GIVEN PROBLEM ::
Among the lines below, list those containing the string "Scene".

DATASET RECORDS ::
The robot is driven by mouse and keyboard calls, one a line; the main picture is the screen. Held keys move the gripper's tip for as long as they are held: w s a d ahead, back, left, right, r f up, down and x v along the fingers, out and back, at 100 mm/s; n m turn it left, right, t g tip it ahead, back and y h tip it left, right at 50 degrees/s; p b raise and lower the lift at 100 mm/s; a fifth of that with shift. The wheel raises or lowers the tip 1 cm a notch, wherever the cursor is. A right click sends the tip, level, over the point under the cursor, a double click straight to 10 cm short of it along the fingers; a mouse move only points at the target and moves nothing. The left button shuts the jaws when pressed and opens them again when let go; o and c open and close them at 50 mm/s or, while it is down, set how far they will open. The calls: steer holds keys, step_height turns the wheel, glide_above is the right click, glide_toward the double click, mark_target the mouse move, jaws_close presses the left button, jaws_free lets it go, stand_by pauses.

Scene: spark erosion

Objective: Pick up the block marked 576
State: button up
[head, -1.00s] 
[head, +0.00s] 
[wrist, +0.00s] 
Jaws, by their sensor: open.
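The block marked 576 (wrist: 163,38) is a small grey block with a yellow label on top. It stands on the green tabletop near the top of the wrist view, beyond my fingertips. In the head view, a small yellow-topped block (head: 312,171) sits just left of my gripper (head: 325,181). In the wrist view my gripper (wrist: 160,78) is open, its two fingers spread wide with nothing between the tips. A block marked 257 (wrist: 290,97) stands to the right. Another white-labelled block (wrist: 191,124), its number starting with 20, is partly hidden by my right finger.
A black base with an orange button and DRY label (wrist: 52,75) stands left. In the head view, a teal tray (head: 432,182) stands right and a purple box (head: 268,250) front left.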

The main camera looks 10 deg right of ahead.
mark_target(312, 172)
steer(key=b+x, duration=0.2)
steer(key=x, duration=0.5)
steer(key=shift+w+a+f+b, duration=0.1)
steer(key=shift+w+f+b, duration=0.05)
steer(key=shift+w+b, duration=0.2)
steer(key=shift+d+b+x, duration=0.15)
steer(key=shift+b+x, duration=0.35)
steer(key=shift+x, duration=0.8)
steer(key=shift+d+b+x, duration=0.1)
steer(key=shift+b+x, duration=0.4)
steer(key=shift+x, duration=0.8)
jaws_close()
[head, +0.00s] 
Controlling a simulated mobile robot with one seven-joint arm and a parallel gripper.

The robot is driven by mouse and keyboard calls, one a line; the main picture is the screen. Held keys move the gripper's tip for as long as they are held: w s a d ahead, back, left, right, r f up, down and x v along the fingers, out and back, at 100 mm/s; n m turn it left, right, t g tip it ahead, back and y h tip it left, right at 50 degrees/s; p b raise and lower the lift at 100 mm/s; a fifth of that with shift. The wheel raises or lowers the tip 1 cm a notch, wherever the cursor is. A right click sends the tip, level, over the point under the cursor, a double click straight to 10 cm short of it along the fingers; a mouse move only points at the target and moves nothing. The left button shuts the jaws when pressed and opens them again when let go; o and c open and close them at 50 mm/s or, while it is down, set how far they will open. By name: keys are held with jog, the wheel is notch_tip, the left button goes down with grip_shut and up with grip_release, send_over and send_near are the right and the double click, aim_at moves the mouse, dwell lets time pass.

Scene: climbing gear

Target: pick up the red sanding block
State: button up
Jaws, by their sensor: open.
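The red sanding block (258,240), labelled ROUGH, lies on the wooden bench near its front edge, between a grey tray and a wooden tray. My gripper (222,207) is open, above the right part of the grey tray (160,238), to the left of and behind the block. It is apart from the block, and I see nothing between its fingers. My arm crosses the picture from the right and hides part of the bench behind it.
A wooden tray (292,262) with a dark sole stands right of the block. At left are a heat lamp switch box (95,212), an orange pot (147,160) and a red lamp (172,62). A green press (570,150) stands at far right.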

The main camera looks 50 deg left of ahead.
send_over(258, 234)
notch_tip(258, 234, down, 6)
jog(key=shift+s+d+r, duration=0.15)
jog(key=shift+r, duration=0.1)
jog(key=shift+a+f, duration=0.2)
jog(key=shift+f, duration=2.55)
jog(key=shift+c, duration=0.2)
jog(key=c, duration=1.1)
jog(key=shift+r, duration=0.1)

OUTPUT BELOW ::
Scene: spark erosion
Scene: climbing gear

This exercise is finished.